Tijdens dat gesprek blijkt dat de jongen graag wil streetdancen, maar dat zijn ouders dat geen sport vinden voor een jongen. Zij willen dat hij op voetbal gaat. Hij voelt daar echter niks voor en is hierdoor gedemotiveerd geraakt om überhaupt te gaan sporten. De leraar vraagt of hij misschien kan helpen door met zijn ouders te praten. De jongen aarzelt maar stemt toe (erger kan de situatie toch niet worden).
De leraar wint informatie in bij de plaatselijke streetdance-vereniging alvorens naar de ouders te gaan. De ouders (moeder huisvrouw, vader automonteur: wonen in achterstandswijk) reageren stug op het pleidooi van de leraar om hun kind zelf een sport te laten kiezen (‘Als de contributie een probleem is: in de gemeente is een speciaal potje voor sportdeelname van jongeren zoals uw zoon’). De leraar stelt voor dat ze een keer komen kijken bij het streetdancen, zodat ze kunnen zien wat dat precies inhoudt.
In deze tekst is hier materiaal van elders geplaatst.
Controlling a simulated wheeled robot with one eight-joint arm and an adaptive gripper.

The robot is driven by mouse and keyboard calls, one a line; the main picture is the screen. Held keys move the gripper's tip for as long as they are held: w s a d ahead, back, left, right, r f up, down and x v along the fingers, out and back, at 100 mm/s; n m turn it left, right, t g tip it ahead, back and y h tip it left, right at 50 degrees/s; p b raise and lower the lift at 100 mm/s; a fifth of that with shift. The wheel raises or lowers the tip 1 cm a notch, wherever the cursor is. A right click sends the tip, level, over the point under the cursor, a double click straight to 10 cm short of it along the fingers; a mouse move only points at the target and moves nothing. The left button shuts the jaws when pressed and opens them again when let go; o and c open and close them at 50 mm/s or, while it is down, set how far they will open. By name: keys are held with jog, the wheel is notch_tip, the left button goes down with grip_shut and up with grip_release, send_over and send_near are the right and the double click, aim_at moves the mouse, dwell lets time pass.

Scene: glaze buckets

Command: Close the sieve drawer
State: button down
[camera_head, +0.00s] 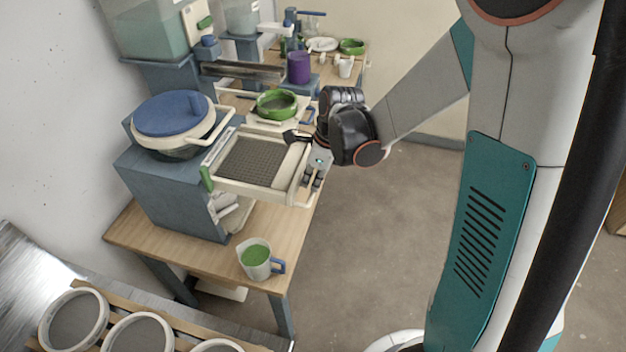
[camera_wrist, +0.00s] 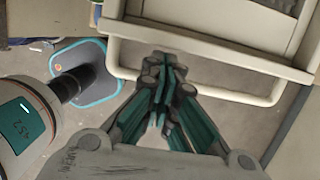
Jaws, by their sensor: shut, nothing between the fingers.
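The sieve drawer (camera_head: 213,184) is a cream tray with a dark mesh floor. It stands pulled out to the right from the blue-grey cabinet (camera_head: 167,194) in the head view. In the wrist view its cream front (camera_wrist: 215,47) fills the upper right, with a bar handle (camera_wrist: 222,93) along it. My gripper (camera_wrist: 168,72) is shut and empty, its fingertips overlapping the handle bar in that view; I cannot tell whether they touch it. In the head view my gripper (camera_head: 314,178) is small and partly hidden by my wrist, just right of the drawer front.
A blue-lidded pot (camera_head: 172,114) sits on the cabinet. A green bowl (camera_head: 277,104) and a purple container (camera_head: 298,68) stand behind the drawer. A cup of green glaze (camera_head: 254,258) stands near the wooden table's (camera_head: 160,238) front edge. The floor to the right is open.

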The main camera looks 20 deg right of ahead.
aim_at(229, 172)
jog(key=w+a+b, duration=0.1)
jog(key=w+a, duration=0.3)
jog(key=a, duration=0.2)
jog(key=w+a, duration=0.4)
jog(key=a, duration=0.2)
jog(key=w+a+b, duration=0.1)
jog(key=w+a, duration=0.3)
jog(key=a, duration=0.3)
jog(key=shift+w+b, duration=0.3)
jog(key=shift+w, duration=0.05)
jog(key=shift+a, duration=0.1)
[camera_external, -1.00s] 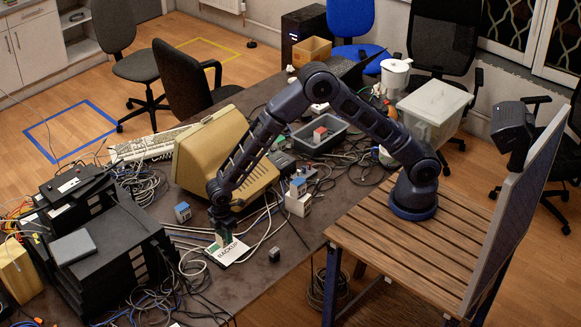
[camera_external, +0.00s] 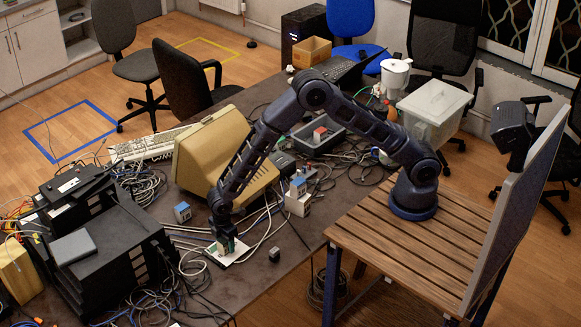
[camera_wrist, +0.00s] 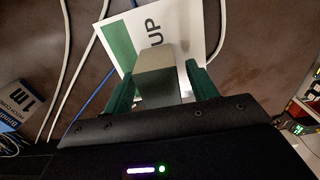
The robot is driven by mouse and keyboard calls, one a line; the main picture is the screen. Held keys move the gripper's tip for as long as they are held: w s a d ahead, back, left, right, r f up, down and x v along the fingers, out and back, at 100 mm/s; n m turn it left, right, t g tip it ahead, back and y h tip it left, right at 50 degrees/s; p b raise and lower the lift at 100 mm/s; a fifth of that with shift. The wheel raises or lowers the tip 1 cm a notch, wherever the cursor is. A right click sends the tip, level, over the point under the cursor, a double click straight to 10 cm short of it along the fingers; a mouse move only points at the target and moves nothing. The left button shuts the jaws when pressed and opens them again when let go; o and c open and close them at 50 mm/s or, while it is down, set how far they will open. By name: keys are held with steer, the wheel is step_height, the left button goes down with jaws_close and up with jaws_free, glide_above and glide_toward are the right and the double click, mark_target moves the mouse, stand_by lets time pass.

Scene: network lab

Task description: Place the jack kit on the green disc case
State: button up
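The disc case (camera_external: 240,247), white with a green band and dark lettering, lies flat on the dark table. It also shows in the wrist view (camera_wrist: 207,25), partly hidden behind the block. My gripper (camera_external: 228,247) is low, directly over the case. In the wrist view, the green fingers of my gripper (camera_wrist: 160,80) close on both sides of a grey-beige block (camera_wrist: 155,70), which I take for the jack kit. The block overlaps the case in that view. I cannot tell whether its underside touches the case.
A blue box marked 1m (camera_wrist: 18,105) stands left of the gripper, also in the external view (camera_external: 182,212). Cables surround the case. A beige monitor (camera_external: 222,135) stands behind, black racks (camera_external: 100,245) at left. A small dark cube (camera_external: 274,254) lies right, near the table edge.

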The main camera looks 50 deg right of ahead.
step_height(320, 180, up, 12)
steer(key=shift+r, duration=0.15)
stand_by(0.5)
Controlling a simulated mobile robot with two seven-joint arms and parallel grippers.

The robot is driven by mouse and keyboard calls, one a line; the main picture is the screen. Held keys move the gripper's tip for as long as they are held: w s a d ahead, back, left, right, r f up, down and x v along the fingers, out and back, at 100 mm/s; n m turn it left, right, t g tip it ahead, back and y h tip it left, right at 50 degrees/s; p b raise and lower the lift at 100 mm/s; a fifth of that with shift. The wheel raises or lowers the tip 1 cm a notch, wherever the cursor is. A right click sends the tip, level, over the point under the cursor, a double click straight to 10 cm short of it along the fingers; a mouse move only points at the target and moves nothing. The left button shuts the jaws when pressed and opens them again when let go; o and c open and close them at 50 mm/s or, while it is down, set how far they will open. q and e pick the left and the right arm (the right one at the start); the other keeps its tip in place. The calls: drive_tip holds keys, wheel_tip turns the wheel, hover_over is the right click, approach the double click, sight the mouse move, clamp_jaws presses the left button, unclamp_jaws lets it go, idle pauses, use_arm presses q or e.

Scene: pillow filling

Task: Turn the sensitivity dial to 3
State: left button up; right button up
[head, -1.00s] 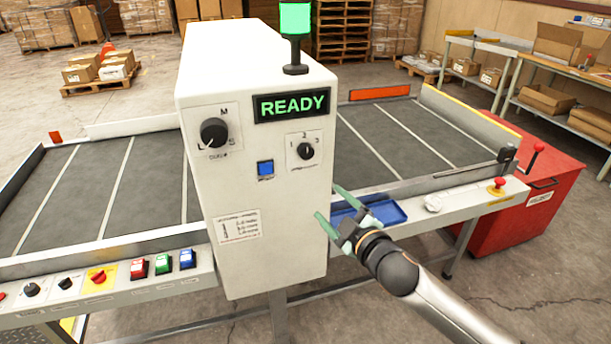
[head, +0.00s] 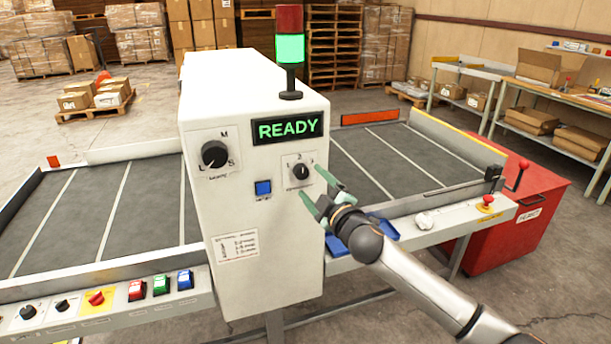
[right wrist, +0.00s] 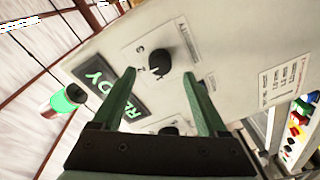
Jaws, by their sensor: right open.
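The sensitivity dial (head: 301,172) is a small black knob on a white plate on the machine's front, below the READY display (head: 287,128). Its white mark points about at 2. My right gripper (head: 314,184) is open, with green fingers just in front of and below right of the dial. In the right wrist view the dial (right wrist: 160,60) shows between and beyond the open fingertips (right wrist: 159,73), with no clear contact. My left gripper is not in view.
A larger black dial (head: 214,154) marked M and S sits to the left. A blue button (head: 263,188) is close below left of the sensitivity dial. A signal light (head: 290,48) stands on top. A blue tray (head: 382,229) lies behind my right arm.

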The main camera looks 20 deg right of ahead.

De ouders gaan op deze uitnodiging in en zien met eigen ogen dat dit geen gewoon dansen is, maar vol met tricks zit. Ze zien dat het een stoere sport is, ook voor jongens, en besluiten akkoord te gaan met de wens van hun zoon. De jongen gaat op streetdance en is daar zo enthousiast over dat hij ook mee gaat doen met wedstrijden. De leraar merkt dat de jongen beter in zijn vel zit en actiever is in de klas.